→ **Exercise prompt**
Return the material exactly as supplied, apart from the pictures, which are omitted.

— start of Data extract —

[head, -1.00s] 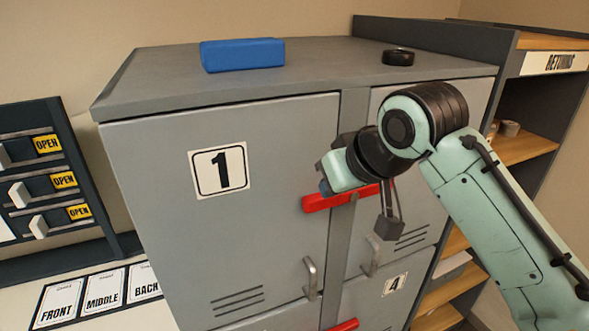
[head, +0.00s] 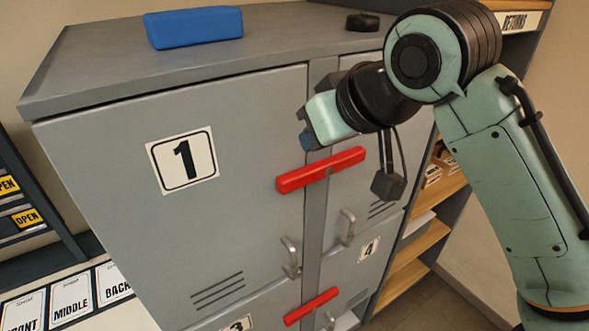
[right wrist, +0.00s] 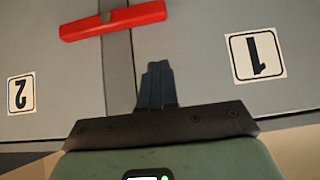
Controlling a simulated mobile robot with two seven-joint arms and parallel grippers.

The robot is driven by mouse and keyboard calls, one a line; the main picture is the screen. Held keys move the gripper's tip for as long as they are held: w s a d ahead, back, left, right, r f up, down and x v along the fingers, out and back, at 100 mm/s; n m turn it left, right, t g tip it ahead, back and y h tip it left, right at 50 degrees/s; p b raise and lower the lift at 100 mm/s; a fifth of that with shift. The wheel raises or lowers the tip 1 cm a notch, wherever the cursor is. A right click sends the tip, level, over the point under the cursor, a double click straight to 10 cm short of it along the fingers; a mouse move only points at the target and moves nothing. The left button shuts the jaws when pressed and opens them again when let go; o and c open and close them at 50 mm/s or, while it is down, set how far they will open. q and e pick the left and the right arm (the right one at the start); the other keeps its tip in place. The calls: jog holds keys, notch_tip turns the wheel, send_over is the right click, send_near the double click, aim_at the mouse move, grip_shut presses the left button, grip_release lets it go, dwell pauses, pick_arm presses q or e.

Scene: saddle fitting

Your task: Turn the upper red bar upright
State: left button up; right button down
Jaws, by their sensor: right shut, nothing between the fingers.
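The upper red bar (head: 305,176) lies crosswise over the grey post between the doors of locker 1 and its right neighbour. It is roughly level with the cabinet top, not upright, and a pivot shows near its middle. It also shows in the right wrist view (right wrist: 140,14), where the picture is upside down. My right gripper (head: 307,141) is above the bar in the head view, apart from it. In the right wrist view its dark fingers (right wrist: 158,84) are together and empty, in front of the doors. My left gripper is not in view.
A lower red bar (head: 311,306) crosses the post further down. Door handles (head: 290,258) stick out below the upper bar. Shelves (head: 405,267) stand at right.

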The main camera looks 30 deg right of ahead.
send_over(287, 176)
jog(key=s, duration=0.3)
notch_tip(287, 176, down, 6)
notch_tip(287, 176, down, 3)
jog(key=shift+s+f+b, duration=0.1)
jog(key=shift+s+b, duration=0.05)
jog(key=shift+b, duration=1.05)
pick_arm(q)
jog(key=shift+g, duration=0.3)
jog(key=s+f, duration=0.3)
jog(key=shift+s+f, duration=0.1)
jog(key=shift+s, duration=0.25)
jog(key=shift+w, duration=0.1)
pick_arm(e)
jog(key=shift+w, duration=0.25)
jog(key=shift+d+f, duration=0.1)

— end of Data extract —

→ **Written solution**
[head, -1.00s] 
[head, +0.00s] 
[right wrist, +0.00s] 
Controlling a simulated mobile robot with two seven-joint arms and parallel grippers.

The robot is driven by mouse and keyboard calls, one a line; the main picture is the screen. Held keys move the gripper's tip for as long as they are held: w s a d ahead, back, left, right, r f up, down and x v along the fingers, out and back, at 100 mm/s; n m turn it left, right, t g tip it ahead, back and y h tip it left, right at 50 degrees/s; p b raise and lower the lift at 100 mm/s; a fifth of that with shift. The wheel raises or lowers the tip 1 cm a notch, wherever the cursor is. A right click sends the tip, level, over the point under the cursor, a double click straight to 10 cm short of it along the fingers; a mouse move only points at the target and moves nothing. The left button shuts the jaws when pressed and opens them again when let go; o and c open and close them at 50 mm/s or, while it is down, set how far they will open. q and e pick the left and the right arm (the right one at the start); the other keeps its tip in place. The calls: jog holds keys, notch_tip turns the wheel, send_over is the right click, send_near the double click, aim_at the mouse move, grip_shut presses the left button, grip_release lets it go, dwell pauses, pick_arm presses q or e.

Scene: saddle fitting

Your task: Turn the upper red bar upright
State: left button up; right button down
Jaws, by their sensor: right shut, nothing between the fingers.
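The upper red bar (head: 305,176) lies crosswise over the grey post between the doors of locker 1 and its right neighbour. It is roughly level with the cabinet top, not upright, and a pivot shows near its middle. It also shows in the right wrist view (right wrist: 140,14), where the picture is upside down. My right gripper (head: 307,141) is above the bar in the head view, apart from it. In the right wrist view its dark fingers (right wrist: 158,84) are together and empty, in front of the doors. My left gripper is not in view.
A lower red bar (head: 311,306) crosses the post further down. Door handles (head: 290,258) stick out below the upper bar. Shelves (head: 405,267) stand at right.

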The main camera looks 30 deg right of ahead.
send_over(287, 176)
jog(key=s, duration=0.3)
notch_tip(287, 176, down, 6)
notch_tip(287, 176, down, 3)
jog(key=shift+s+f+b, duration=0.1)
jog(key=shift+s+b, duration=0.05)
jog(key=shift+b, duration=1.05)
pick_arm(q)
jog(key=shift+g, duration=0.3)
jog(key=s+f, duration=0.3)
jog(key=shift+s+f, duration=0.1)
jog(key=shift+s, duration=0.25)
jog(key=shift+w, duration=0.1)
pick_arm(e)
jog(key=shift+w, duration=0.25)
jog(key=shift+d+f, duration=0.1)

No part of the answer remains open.